• _Work to do_: Starting from the line that contains "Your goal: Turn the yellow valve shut", reproduce each line exactly through the end of the material, and include no other lines.

--- START Data excerpt ---

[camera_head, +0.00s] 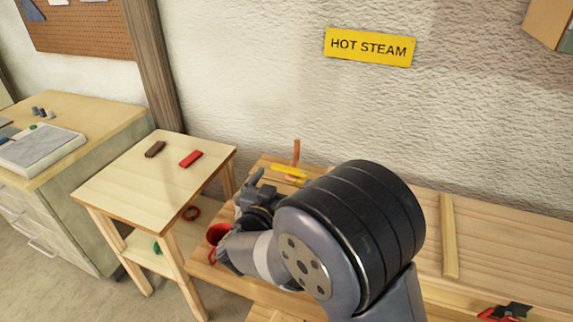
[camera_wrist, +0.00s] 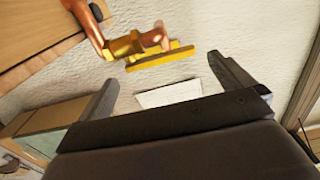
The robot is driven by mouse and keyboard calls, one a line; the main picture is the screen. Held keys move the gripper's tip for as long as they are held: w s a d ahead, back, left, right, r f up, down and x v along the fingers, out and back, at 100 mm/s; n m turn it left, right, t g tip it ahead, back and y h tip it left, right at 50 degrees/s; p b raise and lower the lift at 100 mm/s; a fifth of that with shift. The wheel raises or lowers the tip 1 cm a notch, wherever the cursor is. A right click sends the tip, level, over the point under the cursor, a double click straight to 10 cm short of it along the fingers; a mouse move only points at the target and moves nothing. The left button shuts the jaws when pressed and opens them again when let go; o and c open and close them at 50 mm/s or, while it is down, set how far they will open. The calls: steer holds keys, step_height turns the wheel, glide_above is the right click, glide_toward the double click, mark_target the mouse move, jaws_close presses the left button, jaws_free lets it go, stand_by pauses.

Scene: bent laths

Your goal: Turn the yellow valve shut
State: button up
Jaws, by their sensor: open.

--- END Data excerpt ---

• _Final result_:
Your goal: Turn the yellow valve shut
State: button up
Jaws, by their sensor: open.

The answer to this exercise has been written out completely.